Mostly I just feel unsafe at London at night or in the AM outside of very rare spaces

It’s definitely not a 24 hour city or even a particularly late night city unless you really like getting drunk
In fairness London can be unsettling at times. I remember many years ago being followed in the streets of south London by a cackling madman one night and fearing for my life.
 
I left London 5.5 years ago, and my feeling was that it was getting increasingly hard to get by as a person who doesn't own their own home, especially after tories made squatting in residential buildings illegal. Now my situation is different but from what I see when visiting, it seems to me that if I moved back I'd be living in a city of analysts, managers of managers, PR consultants, bankers and marketers. Those are not the people that give a city its vibe. But who else can afford to live there, other than the ever-shrinking number of legacy renters/homeowners? Street jugglers returned to Spain.

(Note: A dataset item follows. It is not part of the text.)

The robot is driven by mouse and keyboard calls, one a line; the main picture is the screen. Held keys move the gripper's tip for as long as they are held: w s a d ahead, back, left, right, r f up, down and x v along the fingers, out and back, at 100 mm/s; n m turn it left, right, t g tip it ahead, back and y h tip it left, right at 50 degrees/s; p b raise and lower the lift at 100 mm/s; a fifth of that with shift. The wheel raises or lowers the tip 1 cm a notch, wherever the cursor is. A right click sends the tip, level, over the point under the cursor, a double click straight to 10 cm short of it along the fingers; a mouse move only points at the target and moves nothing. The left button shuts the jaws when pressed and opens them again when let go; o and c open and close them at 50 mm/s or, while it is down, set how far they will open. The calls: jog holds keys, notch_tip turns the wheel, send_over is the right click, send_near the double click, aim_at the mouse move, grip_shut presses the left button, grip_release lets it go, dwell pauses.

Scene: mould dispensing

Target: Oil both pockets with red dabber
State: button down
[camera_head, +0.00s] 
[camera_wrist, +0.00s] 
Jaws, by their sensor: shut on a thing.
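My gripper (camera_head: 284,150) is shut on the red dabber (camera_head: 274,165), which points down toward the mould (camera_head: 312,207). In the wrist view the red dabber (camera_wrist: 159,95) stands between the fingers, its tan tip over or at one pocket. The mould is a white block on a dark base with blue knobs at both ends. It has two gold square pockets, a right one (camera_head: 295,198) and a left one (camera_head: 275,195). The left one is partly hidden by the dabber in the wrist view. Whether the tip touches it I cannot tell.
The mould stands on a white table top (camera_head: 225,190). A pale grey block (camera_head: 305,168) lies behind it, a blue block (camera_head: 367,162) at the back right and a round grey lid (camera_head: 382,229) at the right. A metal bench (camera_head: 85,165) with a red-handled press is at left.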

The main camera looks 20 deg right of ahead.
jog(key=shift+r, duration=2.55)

I miss the anonymity, the "anything can happen" feeling and the adventures, as well as the cultural life. My current town has none of that. But here the people are really nice, from my neighbours to supermarket cashiers, and I've got a good circle of friends of the kind I never had in London.
 
People change and cities do too.
It is the largest most multicultural city in the UK.
There are always different groups making their own spaces and vibes on their own terms. I dislike many recent developments and I intend to stay put to nurture the weeds that will grow in the cracks, so to speak. In the ways they did in decades past with squatting and raving and immigration and such.
I quite like the extinction of black bogeys and general reduction in pigeon guano. That's a thinning of the atmosphere I can get behind.
I've never been fearful on these streets.
 
not lived there for over 3 years but go back often

I find strolling around Soho incredibly depressing now and was always its main attraction for me. So sterile and ubiquitous now. There’s still pockets / streets that havnt changed. But not many.

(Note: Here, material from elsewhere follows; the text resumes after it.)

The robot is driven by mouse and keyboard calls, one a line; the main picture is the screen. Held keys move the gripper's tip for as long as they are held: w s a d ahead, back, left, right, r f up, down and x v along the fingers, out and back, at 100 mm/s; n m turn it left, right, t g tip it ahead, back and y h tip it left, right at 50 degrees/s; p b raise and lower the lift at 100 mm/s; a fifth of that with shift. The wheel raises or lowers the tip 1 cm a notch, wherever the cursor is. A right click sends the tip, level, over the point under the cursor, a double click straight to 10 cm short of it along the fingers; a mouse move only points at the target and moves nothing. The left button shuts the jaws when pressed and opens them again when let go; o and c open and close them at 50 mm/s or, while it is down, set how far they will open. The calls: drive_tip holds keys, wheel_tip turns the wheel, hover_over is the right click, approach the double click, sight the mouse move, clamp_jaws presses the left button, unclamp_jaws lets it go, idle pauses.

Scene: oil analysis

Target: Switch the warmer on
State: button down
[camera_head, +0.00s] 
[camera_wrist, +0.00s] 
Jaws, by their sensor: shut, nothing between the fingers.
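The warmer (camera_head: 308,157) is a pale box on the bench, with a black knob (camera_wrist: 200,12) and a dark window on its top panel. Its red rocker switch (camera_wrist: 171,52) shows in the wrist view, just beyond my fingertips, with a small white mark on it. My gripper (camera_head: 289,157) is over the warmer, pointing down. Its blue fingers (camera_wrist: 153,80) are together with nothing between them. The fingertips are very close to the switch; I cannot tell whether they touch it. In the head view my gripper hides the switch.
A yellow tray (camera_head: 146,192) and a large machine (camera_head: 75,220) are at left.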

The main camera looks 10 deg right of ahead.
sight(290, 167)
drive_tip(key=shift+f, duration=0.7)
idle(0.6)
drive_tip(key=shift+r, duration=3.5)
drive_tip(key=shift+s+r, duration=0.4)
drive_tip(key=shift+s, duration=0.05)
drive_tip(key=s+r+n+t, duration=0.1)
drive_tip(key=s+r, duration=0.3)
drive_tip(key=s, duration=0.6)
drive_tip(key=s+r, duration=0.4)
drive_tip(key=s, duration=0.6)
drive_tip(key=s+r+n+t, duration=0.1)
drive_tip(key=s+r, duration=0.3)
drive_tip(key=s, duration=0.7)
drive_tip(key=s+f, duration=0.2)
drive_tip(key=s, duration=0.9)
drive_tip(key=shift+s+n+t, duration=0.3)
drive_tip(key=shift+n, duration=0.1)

used to have such a unique spirit and feel to it. A little dangerous at night maybe but never bothered me.
 
I left London 5.5 years ago, and my feeling was that it was getting increasingly hard to get by as a person who doesn't own their own home, especially after tories made squatting in residential buildings illegal. Now my situation is different but from what I see when visiting, it seems to me that if I moved back I'd be living in a city of analysts, managers of managers, PR consultants, bankers and marketers. Those are not the people that give a city its vibe. But who else can afford to live there, other than the ever-shrinking number of legacy renters/homeowners? Street jugglers returned to Spain.

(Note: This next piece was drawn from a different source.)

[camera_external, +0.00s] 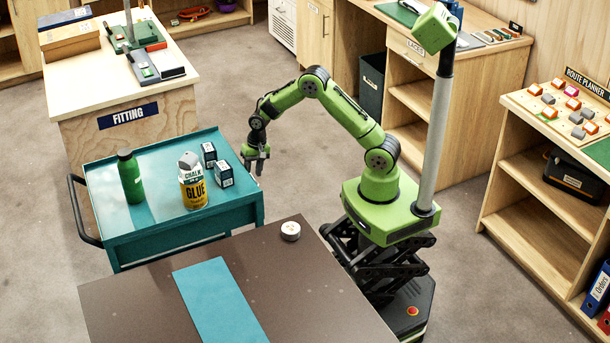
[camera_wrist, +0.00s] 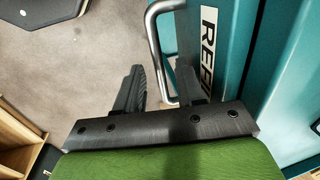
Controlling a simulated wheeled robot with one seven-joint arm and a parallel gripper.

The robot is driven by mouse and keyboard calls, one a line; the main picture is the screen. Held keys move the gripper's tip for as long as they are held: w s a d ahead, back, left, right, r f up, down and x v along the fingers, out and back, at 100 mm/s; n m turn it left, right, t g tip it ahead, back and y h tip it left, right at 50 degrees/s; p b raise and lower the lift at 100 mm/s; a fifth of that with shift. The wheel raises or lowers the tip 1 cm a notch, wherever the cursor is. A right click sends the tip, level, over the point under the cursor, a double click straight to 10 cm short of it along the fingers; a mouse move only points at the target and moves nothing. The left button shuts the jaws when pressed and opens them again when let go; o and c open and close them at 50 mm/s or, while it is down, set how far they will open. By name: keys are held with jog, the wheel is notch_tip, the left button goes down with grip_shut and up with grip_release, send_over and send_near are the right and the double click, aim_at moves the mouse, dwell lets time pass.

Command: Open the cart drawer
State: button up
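The teal cart (camera_external: 180,238) stands left of my arm; its drawer face is turned away from the outside camera. In the wrist view the teal drawer front (camera_wrist: 228,55) carries a white label, partly covered by a finger. A grey metal bar handle (camera_wrist: 157,50) stands out from that front. My gripper (camera_external: 256,160) is at the cart's right side, fingers pointing down. In the wrist view my gripper (camera_wrist: 161,90) is open, with the handle's near end between its two fingers. I cannot tell whether either finger touches the handle. The drawer looks shut, though its edges are only partly seen.
On the cart top stand a green bottle (camera_external: 131,177), a glue bottle (camera_external: 193,183) and two small dark boxes (camera_external: 223,173). Open floor (camera_external: 300,190) lies right of the cart.

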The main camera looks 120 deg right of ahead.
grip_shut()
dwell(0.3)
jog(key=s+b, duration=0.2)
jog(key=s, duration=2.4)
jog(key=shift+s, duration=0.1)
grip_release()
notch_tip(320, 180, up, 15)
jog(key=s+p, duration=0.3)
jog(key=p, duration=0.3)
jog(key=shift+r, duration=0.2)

I miss the anonymity, the "anything can happen" feeling and the adventures, as well as the cultural life. My current town has none of that. But here the people are really nice, from my neighbours to supermarket cashiers, and I've got a good circle of friends of the kind I never had in London.
The housing situation here is getting more and more ridiculous. I was watching a 10 old web episode of High Maintenance set in New York, where one of the harassed characters forced to relocate to Ditmas Park (Flatbush, Brooklyn) says "I feel like unless you're born rich - or have some soul crushing corporate job - you can basically just go and fuck yourself".

That is pretty much how London has gone as well.
 
I am constantly impressed at how poorer folk and families survive in London despite the excruciating pressure on quality of life and cost of living. There is evidence of enduring commitment and community spirit that can be very under the radar. This is not to overlook the downsides. Instability and precarity are almost designed to destroy metropolitan communities. Yet we remain.